Hernandez: Ethan definitely associates that sense of stagnancy in his childhood with his racial identity. The American dream is always aligned with images of whiteness. The first thing someone does when trying to be a thing is to look like a thing. And so there's this "fake it 'til you make it" idea, but more profound. He changes his name, and it's like trying to change his skin, basically.
A major theme in the novel is the notion of pretending to be something by imitating its appearance.
Hernandez: Growing up I didn't have the idea that I could still be myself and identify with my racial background and heritage, and have that be compatible with this aspirational version of myself. A somebody couldn't be a person of color.

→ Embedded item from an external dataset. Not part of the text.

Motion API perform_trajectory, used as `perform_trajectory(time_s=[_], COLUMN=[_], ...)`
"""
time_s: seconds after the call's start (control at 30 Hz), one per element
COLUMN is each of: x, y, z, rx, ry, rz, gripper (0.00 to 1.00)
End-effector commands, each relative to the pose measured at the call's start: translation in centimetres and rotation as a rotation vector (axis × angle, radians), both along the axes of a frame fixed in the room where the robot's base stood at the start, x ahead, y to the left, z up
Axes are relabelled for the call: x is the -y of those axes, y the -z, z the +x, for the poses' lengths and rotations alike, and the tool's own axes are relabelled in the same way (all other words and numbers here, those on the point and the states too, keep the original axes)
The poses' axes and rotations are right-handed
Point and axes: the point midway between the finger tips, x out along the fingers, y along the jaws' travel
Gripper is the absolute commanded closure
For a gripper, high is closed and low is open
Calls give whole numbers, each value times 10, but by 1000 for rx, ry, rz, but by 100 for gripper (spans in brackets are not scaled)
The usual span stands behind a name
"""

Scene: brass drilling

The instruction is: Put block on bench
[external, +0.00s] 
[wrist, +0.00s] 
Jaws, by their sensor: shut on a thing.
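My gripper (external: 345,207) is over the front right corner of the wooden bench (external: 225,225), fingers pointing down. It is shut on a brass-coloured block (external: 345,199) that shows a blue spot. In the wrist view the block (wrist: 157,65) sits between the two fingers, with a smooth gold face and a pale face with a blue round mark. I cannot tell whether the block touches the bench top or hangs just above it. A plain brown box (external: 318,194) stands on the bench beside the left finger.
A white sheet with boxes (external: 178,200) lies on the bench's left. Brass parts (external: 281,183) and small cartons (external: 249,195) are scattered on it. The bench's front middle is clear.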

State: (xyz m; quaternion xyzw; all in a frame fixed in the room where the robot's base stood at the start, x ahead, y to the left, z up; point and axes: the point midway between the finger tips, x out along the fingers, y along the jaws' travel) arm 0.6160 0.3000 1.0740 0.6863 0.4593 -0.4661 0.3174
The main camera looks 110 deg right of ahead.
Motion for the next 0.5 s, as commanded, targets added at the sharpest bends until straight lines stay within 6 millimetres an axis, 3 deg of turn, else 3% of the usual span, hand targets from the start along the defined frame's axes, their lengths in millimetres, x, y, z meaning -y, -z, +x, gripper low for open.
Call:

Do you still feel that way? The more Cuban you are the less advantages you have?
I think everybody's background does have a huge impact on how far they are able to go in life. Somebody born with huge potential and advantages will be able to go really far. Whereas somebody colored born with the same potential will have to work twice as hard to get a fraction of where another person will. Seeing other people get where you want to be who don't have the passion of conviction about certain ideas but can get there because...
They're white. Or they're rich.
Because of factors out of your control.
But you have come from a lot of disadvantage. You're still here. You're being published by Harper Collins. Did you feel like you worked five times as hard as any white author would have had to?
I feel like all my life I've had ideas that I'm only now realizing. I've had books and ideas in me for years. Part of wanting to do anything in the world has to do with not having. Lack of something is the greatest motivator. In my case not having certain opportunities made me want to get them.
While the book focuses on a sexually fluid character, it's not being marketed as a "gay" book. What's been your experience with sexuality, and writing about a sexually ambiguous character?
Hernandez: Most of my relationships are gay, but I'd like to think of myself as emotionally and sexually capable of loving anybody. I'd like to think I'm the kind of person who can appreciate someone for more than being a man or woman. The idea that people who don't identify with queer could pick up this book, that it's being marketed as just a work of literature, is important. We should be allowed to and encouraged to tell stories, not because we need to tell specifically gay stories. I think there's a place for that, but any straight-identifying person should be able to read a story with gay characters, the way a gay person can appreciate a story with straight characters.